(Raw records)
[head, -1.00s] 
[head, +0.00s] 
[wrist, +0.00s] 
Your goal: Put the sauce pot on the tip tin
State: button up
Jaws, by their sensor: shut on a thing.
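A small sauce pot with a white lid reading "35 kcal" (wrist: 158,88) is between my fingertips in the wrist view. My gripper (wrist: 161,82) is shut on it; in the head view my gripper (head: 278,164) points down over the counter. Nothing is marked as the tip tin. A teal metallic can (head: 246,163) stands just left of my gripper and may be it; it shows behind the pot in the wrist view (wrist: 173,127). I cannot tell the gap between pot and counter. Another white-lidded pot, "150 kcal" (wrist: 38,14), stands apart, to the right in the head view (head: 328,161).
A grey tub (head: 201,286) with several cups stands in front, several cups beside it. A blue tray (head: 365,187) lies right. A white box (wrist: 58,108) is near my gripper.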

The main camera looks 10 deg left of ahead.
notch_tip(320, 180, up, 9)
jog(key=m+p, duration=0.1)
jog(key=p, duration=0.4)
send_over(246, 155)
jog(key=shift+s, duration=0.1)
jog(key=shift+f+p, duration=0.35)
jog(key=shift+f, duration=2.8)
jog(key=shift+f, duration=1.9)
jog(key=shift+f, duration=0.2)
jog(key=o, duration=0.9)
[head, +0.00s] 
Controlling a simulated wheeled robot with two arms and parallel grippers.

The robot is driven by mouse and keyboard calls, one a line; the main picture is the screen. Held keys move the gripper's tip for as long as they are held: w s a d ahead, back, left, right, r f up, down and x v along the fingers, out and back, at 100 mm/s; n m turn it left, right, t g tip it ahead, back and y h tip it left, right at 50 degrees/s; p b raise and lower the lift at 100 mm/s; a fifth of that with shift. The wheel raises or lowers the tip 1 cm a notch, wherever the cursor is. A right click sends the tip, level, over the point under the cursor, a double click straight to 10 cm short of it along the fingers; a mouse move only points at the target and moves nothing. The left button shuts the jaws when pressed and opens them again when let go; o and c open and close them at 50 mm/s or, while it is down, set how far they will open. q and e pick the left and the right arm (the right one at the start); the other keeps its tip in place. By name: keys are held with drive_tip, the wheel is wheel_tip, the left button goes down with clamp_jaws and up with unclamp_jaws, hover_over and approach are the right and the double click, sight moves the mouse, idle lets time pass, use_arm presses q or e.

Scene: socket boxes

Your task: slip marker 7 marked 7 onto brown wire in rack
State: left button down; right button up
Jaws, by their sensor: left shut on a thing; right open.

▸ **What the task asks**: Reproduce the listing above word for word.

▸ **Written answer**:
[head, -1.00s] 
[head, +0.00s] 
[wrist, +0.00s] 
Your goal: Put the sauce pot on the tip tin
State: button up
Jaws, by their sensor: shut on a thing.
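A small sauce pot with a white lid reading "35 kcal" (wrist: 158,88) is between my fingertips in the wrist view. My gripper (wrist: 161,82) is shut on it; in the head view my gripper (head: 278,164) points down over the counter. Nothing is marked as the tip tin. A teal metallic can (head: 246,163) stands just left of my gripper and may be it; it shows behind the pot in the wrist view (wrist: 173,127). I cannot tell the gap between pot and counter. Another white-lidded pot, "150 kcal" (wrist: 38,14), stands apart, to the right in the head view (head: 328,161).
A grey tub (head: 201,286) with several cups stands in front, several cups beside it. A blue tray (head: 365,187) lies right. A white box (wrist: 58,108) is near my gripper.

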The main camera looks 10 deg left of ahead.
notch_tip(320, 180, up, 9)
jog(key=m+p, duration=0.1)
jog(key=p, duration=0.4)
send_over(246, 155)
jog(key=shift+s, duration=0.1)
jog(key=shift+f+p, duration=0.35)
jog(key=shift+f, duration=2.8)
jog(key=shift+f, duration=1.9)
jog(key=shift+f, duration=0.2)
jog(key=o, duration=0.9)
[head, +0.00s] 
Controlling a simulated wheeled robot with two arms and parallel grippers.

The robot is driven by mouse and keyboard calls, one a line; the main picture is the screen. Held keys move the gripper's tip for as long as they are held: w s a d ahead, back, left, right, r f up, down and x v along the fingers, out and back, at 100 mm/s; n m turn it left, right, t g tip it ahead, back and y h tip it left, right at 50 degrees/s; p b raise and lower the lift at 100 mm/s; a fifth of that with shift. The wheel raises or lowers the tip 1 cm a notch, wherever the cursor is. A right click sends the tip, level, over the point under the cursor, a double click straight to 10 cm short of it along the fingers; a mouse move only points at the target and moves nothing. The left button shuts the jaws when pressed and opens them again when let go; o and c open and close them at 50 mm/s or, while it is down, set how far they will open. q and e pick the left and the right arm (the right one at the start); the other keeps its tip in place. By name: keys are held with drive_tip, the wheel is wheel_tip, the left button goes down with clamp_jaws and up with unclamp_jaws, hover_over and approach are the right and the double click, sight moves the mouse, idle lets time pass, use_arm presses q or e.

Scene: socket boxes

Your task: slip marker 7 marked 7 onto brown wire in rack
State: left button down; right button up
Jaws, by their sensor: left shut on a thing; right open.

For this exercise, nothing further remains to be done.